Take every line from the first down to the line with "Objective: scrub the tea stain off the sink" and set it down exactly, without the pictures.

==== Data extract ====

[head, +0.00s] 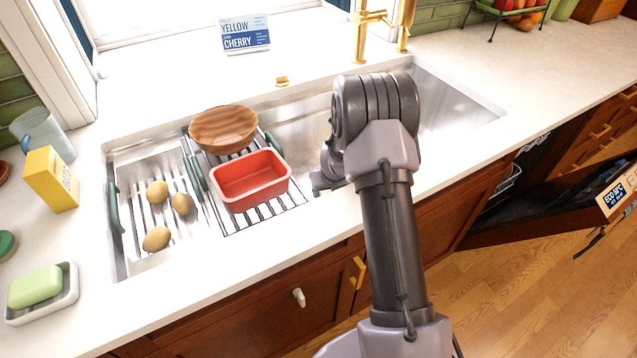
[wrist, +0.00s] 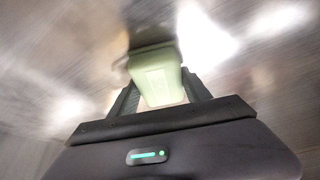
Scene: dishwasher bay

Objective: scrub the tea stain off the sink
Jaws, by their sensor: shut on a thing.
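The sink (head: 455,92) is a steel basin set in the white counter. My gripper (wrist: 156,88) is shut on a pale green block (wrist: 157,80), which looks like a sponge. Its far end is against or very close to the steel surface in the wrist view. In the head view my gripper (head: 325,180) is low over the sink's middle, mostly hidden by my arm, and the block is hidden there. A dark brownish patch (wrist: 150,14) shows on the steel just beyond the block; I cannot tell whether it is stain or shadow.
A drying rack (head: 265,212) over the sink's left part holds a red tub (head: 250,180) and a wooden bowl (head: 223,130). Several potatoes (head: 157,192) lie further left. A gold faucet (head: 362,35) stands behind. The dishwasher door (head: 560,205) hangs open at right.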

====

= Task answer =
[head, +0.00s] 
[wrist, +0.00s] 
Scene: dishwasher bay

Objective: scrub the tea stain off the sink

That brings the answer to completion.